[GRASS-dev] grass is a monad?

Glynn Clements glynn at gclements.plus.com
Thu Jan 14 16:35:18 EST 2010


Paul Kelly wrote:

> So, I feel the idea behind Glynn's comments (and one that I guess I would 
> agree with) is that we encourage other projects to use GRASS by calling 
> the modules directly. As GRASS has so few developers compared to the 
> massive body of code, putting in extra development time to make GRASS work 
> in ways that have no benefit for GRASS is just too much effort.

That's about right.

Maybe I can elaborate:

1. The GRASS libraries handle errors by calling exit(). This avoids
the need for callers to explicitly handle errors and for either the
caller or callee to perform cleanup.

It's possible to avoid the call to exit() by installing an error
handler which longjmp()s out; However: it is implied that calling
G_fatal_error() relieves the caller of the responsibility to restore
GRASS data structures to a consistent state. If you longjmp() out of
the error handler, then make further calls to GRASS functions, they
may crash.

This is Not A Bug. Calling into GRASS after a fatal error *is* a bug.

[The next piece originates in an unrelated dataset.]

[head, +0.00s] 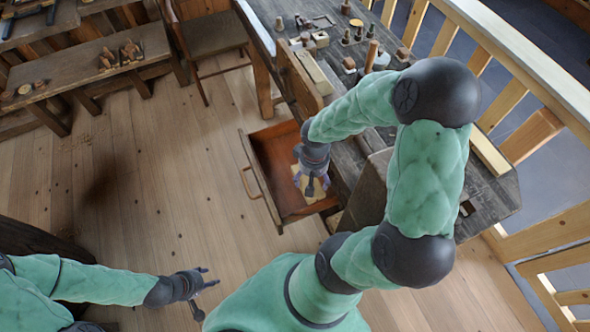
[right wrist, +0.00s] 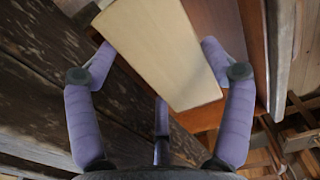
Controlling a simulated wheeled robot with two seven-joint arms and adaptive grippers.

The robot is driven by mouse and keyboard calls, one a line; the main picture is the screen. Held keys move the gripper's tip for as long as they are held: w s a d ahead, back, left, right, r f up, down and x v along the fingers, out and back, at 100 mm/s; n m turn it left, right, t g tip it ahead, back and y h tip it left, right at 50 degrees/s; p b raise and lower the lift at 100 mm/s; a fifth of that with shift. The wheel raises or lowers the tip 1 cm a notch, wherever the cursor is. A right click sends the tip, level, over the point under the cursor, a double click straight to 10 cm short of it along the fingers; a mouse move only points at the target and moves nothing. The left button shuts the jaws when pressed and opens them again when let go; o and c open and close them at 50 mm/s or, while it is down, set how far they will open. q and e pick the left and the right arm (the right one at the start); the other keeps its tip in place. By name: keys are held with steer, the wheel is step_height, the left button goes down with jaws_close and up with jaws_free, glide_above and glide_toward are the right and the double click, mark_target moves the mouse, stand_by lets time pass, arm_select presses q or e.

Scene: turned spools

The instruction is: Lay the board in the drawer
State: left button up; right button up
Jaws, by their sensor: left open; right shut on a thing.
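The drawer (head: 262,190) stands pulled out from the workbench, with a bare reddish-brown inside. The board, a flat pale wooden piece (right wrist: 165,48), is between the fingers of my right gripper (right wrist: 160,55), which is shut on it. In the head view this gripper (head: 313,183) is over the drawer's near part and hides much of the board. In the right wrist view the drawer's red-brown wood (right wrist: 253,50) shows behind the board. I cannot tell whether the board touches the drawer's bottom. My left gripper (head: 204,282) is open and empty over the floor at lower left.
The workbench top (head: 345,110) carries several turned pieces, blocks and tools. A chair (head: 208,38) stands behind the drawer, and a low bench (head: 80,65) with small items is at upper left. A wooden railing (head: 500,100) runs along the right. The floor left of the drawer is clear.

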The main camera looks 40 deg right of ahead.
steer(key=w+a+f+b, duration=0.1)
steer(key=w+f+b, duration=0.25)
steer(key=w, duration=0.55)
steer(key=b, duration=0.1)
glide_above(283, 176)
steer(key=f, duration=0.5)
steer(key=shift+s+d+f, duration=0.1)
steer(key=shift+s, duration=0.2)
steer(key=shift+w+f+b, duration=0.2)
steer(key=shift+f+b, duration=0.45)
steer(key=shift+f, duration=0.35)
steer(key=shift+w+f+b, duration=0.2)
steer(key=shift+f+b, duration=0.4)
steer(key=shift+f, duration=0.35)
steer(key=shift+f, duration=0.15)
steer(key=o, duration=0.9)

2. The GRASS libraries don't bother tracking (and freeing) memory
which would only represent a fixed overhead for a GRASS module, or
which would typically not be freed until shortly before termination. 

If an operation uses a small amount of memory (e.g. a map name) and is
typically performed once or a few times per map, we don't care about
freeing it. A module will inevitably need some amount of memory for
each map which it opens, and if the difference between freeing and not
freeing means that the amount is 15Kb rather than 10Kb, then it
doesn't really matter.

It all gets returned to the OS when the module terminates anyhow.

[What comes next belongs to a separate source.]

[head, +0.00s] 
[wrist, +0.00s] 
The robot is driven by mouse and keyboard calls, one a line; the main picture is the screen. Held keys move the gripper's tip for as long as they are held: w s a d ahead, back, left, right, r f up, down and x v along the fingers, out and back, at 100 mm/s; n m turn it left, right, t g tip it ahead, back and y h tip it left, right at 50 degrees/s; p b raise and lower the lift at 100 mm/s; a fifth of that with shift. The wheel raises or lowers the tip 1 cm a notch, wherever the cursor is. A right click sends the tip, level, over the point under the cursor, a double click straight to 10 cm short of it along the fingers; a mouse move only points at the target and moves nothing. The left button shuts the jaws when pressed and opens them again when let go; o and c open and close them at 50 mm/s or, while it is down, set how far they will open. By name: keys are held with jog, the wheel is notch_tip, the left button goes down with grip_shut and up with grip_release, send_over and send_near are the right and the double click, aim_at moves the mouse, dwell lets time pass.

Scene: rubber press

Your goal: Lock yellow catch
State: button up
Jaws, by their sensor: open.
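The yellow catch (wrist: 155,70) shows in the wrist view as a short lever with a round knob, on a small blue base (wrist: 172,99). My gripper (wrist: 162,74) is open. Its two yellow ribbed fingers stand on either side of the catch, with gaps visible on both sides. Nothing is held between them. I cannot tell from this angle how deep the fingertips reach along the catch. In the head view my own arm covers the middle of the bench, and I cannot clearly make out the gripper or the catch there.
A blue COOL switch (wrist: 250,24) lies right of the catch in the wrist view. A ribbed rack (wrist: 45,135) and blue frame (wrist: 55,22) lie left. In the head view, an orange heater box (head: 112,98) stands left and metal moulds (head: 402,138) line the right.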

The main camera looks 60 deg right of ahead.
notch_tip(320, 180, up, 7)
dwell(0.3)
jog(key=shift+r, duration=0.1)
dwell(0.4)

If you try to write a persistent application which continually opens
and closes maps, eventually the accumulated leaks will cause it to run
out of memory.

This too is Not A Bug. Not isolating distinct operations in distinct
processes *is* a bug.

Both of these strategies make it much easier to both implement the
GRASS libraries and to use them, and they work perfectly well for the
libraries' intended purpose: writing GRASS modules.

If it means that they aren't suitable for other purposes, that is
Not A Bug.

For any changes, the main concern is how those changes impact GRASS
itself. If the changes impose extra effort on anyone writing GRASS
modules, or (to a lesser extent) anyone modifiying the libraries, then
those changes would be a net loss for GRASS.